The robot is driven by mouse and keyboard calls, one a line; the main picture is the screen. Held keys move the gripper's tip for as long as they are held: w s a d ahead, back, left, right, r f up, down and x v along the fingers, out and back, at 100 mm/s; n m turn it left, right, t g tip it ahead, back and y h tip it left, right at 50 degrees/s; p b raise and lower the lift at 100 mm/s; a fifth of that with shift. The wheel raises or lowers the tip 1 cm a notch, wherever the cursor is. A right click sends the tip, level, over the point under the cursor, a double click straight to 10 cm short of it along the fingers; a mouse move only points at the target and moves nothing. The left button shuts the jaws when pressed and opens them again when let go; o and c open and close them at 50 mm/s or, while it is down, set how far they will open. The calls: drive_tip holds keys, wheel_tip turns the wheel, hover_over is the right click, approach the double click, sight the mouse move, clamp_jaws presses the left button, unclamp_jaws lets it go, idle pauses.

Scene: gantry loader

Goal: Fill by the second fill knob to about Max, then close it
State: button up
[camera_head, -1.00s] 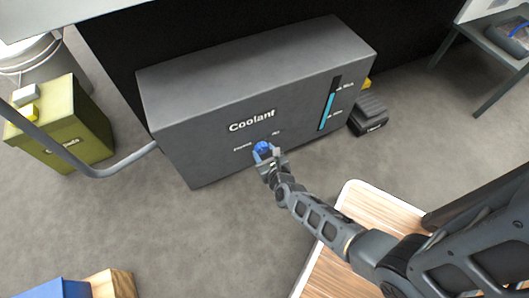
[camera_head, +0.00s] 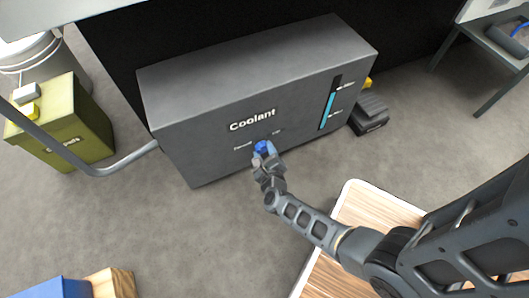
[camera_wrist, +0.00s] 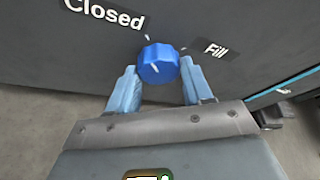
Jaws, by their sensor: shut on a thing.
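The grey Coolant tank (camera_head: 200,115) stands ahead with one blue fill knob (camera_head: 262,147) low on its front. My gripper (camera_wrist: 157,78) is shut on this knob, one pale blue finger on each side. In the wrist view the blue knob (camera_wrist: 158,62) sits between a "Closed" label (camera_wrist: 104,14) and a "Fill" label (camera_wrist: 215,49), each with a white tick.
A green box (camera_head: 60,125) and a grey pipe (camera_head: 110,170) are left of the tank. A black pedal-like block (camera_head: 370,115) lies at its right. A wood-topped table (camera_head: 375,205) is beside my arm. Blue and wooden blocks (camera_head: 108,283) are at lower left. The floor between is clear.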

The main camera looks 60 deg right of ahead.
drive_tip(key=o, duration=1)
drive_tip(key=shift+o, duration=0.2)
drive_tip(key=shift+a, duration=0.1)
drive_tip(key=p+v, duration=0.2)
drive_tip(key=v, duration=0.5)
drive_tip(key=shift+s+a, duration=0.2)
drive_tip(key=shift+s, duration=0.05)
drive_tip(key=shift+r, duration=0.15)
════════════════
> Job
Quote the full listing above word for word; exclude every picture from the copy.

> Finished answer
The robot is driven by mouse and keyboard calls, one a line; the main picture is the screen. Held keys move the gripper's tip for as long as they are held: w s a d ahead, back, left, right, r f up, down and x v along the fingers, out and back, at 100 mm/s; n m turn it left, right, t g tip it ahead, back and y h tip it left, right at 50 degrees/s; p b raise and lower the lift at 100 mm/s; a fifth of that with shift. The wheel raises or lowers the tip 1 cm a notch, wherever the cursor is. A right click sends the tip, level, over the point under the cursor, a double click straight to 10 cm short of it along the fingers; a mouse move only points at the target and moves nothing. The left button shuts the jaws when pressed and opens them again when let go; o and c open and close them at 50 mm/s or, while it is down, set how far they will open. The calls: drive_tip holds keys, wheel_tip turns the wheel, hover_over is the right click, approach the double click, sight the mouse move, clamp_jaws presses the left button, unclamp_jaws lets it go, idle pauses.

Scene: gantry loader

Goal: Fill by the second fill knob to about Max, then close it
State: button up
[camera_head, -1.00s] 
[camera_head, +0.00s] 
[camera_wrist, +0.00s] 
Jaws, by their sensor: shut on a thing.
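The grey Coolant tank (camera_head: 200,115) stands ahead with one blue fill knob (camera_head: 262,147) low on its front. My gripper (camera_wrist: 157,78) is shut on this knob, one pale blue finger on each side. In the wrist view the blue knob (camera_wrist: 158,62) sits between a "Closed" label (camera_wrist: 104,14) and a "Fill" label (camera_wrist: 215,49), each with a white tick.
A green box (camera_head: 60,125) and a grey pipe (camera_head: 110,170) are left of the tank. A black pedal-like block (camera_head: 370,115) lies at its right. A wood-topped table (camera_head: 375,205) is beside my arm. Blue and wooden blocks (camera_head: 108,283) are at lower left. The floor between is clear.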

The main camera looks 60 deg right of ahead.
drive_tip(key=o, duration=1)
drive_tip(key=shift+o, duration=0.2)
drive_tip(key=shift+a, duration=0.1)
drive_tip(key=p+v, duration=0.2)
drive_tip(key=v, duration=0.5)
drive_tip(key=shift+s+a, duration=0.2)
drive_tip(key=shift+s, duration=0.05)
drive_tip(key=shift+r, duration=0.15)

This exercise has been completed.